* [Stated problem]:
Find the lines of data that contain the string "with", then list them.

* [Data lines]:
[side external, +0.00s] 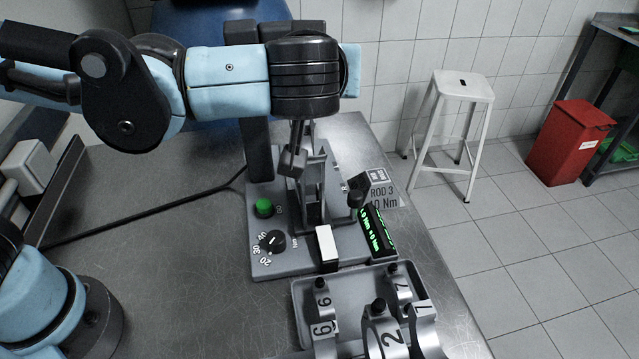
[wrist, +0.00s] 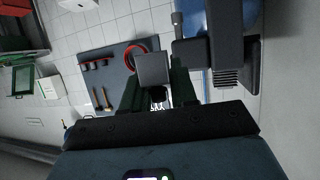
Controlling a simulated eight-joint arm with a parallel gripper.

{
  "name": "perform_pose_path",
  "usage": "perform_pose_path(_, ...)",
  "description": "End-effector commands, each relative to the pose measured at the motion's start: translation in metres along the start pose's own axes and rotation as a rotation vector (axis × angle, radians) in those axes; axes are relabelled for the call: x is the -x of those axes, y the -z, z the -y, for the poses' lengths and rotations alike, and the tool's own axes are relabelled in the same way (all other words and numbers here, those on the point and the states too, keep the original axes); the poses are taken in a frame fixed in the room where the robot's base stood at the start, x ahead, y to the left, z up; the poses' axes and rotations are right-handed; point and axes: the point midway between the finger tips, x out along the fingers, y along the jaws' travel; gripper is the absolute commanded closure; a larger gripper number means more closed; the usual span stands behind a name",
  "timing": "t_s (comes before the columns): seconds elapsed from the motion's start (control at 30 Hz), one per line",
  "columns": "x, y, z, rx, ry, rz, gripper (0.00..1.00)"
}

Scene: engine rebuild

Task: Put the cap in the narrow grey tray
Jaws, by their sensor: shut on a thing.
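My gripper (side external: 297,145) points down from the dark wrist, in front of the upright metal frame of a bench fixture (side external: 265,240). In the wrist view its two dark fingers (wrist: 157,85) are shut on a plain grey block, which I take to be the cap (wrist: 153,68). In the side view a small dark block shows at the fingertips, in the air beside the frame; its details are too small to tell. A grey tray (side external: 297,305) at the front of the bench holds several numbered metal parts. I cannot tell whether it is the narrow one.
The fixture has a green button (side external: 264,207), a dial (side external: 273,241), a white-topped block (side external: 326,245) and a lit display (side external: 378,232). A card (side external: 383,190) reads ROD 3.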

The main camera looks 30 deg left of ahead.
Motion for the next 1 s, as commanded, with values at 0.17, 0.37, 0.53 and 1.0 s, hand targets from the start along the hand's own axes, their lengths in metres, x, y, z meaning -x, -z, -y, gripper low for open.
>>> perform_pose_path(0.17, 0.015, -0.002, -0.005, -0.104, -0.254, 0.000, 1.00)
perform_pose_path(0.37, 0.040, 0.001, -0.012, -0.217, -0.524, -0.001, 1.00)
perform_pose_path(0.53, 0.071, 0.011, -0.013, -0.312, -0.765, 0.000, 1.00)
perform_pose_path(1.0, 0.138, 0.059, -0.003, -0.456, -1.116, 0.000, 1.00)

* [Task result]:
Controlling a simulated eight-joint arm with a parallel gripper.
Motion for the next 1 s, as commanded, with values at 0.17, 0.37, 0.53 and 1.0 s, hand targets from the start along the hand's own axes, their lengths in metres, x, y, z meaning -x, -z, -y, gripper low for open.

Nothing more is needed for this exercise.